Sort of? Here's the thing: The world is full of professional designers who spent hundreds of thousands of dollars on fancy design degrees. To a hammer, everything looks like a nail. Designers tend to think that everything has to be designed perfectly. I disagree.
Note: I want to be very clear that I'm talking about the aesthetic aspects of your website design. As soon as design starts impacting usability, then my answer changes to, "yes, design is the most important thing in the world."
Imagine a potential customer of yours is comparing you with some of your competitors by looking at your websites. What are the things that will matter to them? Maybe things like pricing, location, level of customer service, the quality of your product or service, etc. Do you really think they're going to buy an inferior product just because the website is designed well?
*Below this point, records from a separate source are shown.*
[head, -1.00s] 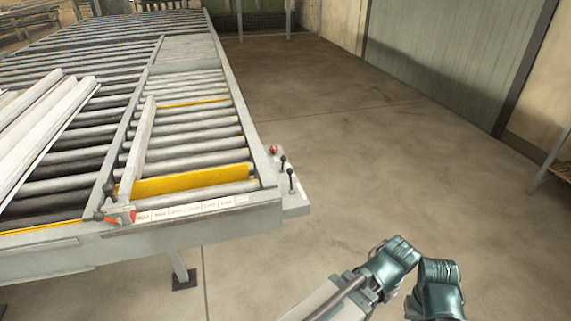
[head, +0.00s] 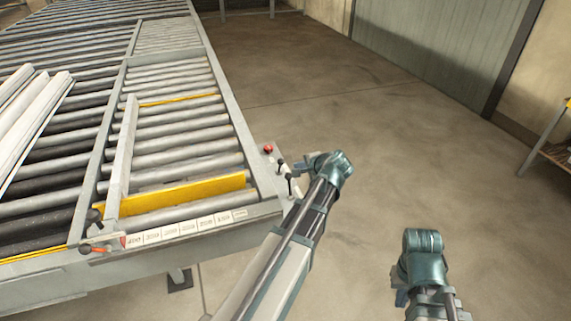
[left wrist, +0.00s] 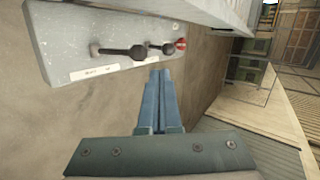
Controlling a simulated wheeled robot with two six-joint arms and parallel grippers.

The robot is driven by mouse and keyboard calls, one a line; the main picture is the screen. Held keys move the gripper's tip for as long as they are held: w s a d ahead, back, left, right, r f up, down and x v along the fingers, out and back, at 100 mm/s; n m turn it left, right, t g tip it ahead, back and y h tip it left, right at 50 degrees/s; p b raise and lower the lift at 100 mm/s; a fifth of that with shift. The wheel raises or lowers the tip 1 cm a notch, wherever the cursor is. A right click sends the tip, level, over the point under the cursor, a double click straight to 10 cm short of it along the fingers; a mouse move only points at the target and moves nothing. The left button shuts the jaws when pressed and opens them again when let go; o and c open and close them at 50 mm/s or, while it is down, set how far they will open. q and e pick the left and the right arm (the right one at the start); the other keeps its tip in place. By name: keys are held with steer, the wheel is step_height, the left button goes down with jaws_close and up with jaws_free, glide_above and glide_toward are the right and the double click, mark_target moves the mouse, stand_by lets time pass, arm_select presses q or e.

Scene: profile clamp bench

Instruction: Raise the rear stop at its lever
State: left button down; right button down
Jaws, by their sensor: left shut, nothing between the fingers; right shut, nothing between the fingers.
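Two black-knobbed levers, the nearer lever (head: 290,180) and the farther lever (head: 281,164), stand on the grey plate at the bench's right corner. They also show in the left wrist view, as one lever (left wrist: 135,52) and another lever (left wrist: 168,48); their labels are unreadable. My left gripper (head: 312,160) is shut and empty, just right of the levers and apart from them; its fingers (left wrist: 160,75) point towards the plate. A low yellow strip (head: 180,101) lies far among the rollers, and a taller yellow plate (head: 175,195) stands nearer. My right gripper (head: 401,297) is shut, away from the bench.
A red button (head: 268,148) sits beside the levers. The floor (head: 400,130) to the right is clear.

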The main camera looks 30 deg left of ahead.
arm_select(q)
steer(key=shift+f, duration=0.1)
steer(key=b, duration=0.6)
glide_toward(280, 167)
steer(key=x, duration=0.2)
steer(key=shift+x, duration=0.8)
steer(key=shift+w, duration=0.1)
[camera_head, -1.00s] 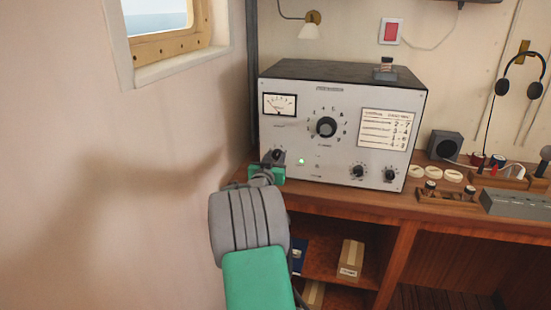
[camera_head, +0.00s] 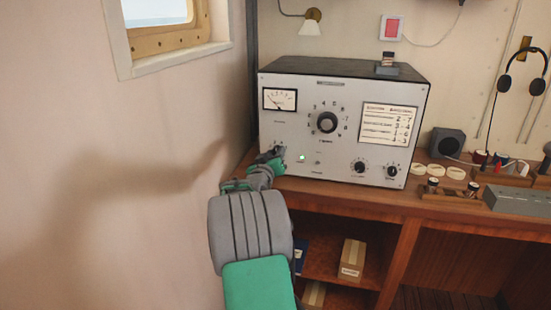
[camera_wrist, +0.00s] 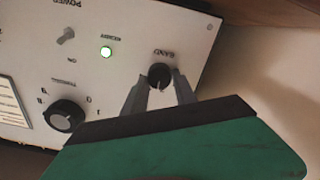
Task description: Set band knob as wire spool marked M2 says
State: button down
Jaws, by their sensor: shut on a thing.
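The radio set (camera_head: 300,125) has a grey front with a meter, a large dial knob (camera_head: 326,123) and a printed card (camera_head: 389,123) listing number pairs. No M2 mark is readable.
Two small knobs (camera_head: 359,167) are at the panel's lower right. A green lamp (camera_wrist: 106,52) is lit near the band knob. A speaker box (camera_head: 446,145), pale discs (camera_head: 436,170) and small spools (camera_head: 432,187) lie on the desk to the right. The wall is at left.

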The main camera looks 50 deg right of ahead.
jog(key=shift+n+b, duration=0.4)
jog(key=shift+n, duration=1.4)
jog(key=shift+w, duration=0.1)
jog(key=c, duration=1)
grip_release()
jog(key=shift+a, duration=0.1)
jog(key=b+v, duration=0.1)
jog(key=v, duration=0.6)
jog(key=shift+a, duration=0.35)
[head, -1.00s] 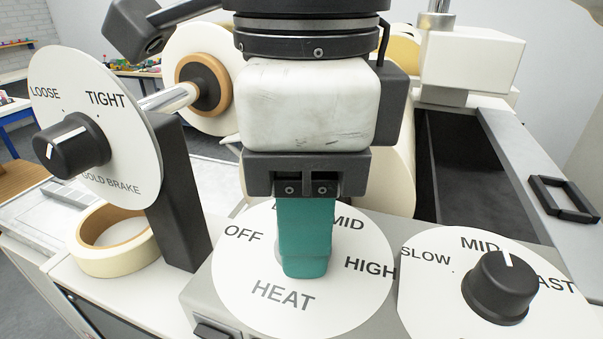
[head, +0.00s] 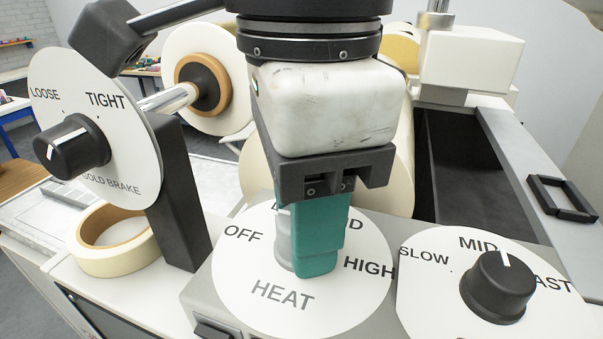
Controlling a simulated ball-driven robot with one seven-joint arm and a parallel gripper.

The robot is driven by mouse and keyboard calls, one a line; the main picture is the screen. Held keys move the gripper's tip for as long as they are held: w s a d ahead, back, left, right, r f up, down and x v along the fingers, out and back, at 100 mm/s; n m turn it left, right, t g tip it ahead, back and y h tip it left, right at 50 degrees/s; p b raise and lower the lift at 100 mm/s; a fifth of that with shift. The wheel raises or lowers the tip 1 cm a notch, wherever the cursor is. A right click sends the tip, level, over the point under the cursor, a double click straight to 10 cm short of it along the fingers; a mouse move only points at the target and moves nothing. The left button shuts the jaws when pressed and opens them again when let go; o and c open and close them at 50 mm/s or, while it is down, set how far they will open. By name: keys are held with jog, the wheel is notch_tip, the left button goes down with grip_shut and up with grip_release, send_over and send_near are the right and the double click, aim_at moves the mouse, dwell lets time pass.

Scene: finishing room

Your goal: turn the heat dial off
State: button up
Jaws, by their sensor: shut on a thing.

But that doesn't mean design doesn't matter at all. It has a major impact on first impressions. If someone comes to your site and they don't think it looks professional, they're going to wonder what else about you is unprofessional. It's just like how certain professionals wear suits to work. Sure, the suit has nothing to do with their ability to do their job, but it's the first thing other people see. A nice suit communicates, "if I'm competent enough to own this suit, get it dry-cleaned and tie my tie correctly, maybe I'm also good at other stuff."
Design is all about getting past the first impression. If the design is good enough, the customer will take the time to learn about the more important things like the quality of your product or service. If the design isn't good enough, they'll close the tab before even giving you a chance.
Almost everything I write on this website is explaining how to be "good enough". I run a small business. If you're reading this, it means you probably do to. People like us have too many things to do, and not enough time to do them. One of the keys to staying effective is to spend time on the most impactful thing possible, and that often means realizing when you've hit diminishing returns. Every discipline, whether it's design, writing, sales, marketing, or customer service, has an endless amount of room to continue improving. The best entrepreneurs pick one or two things to be amazing at, and they're just "good enough" at everything else.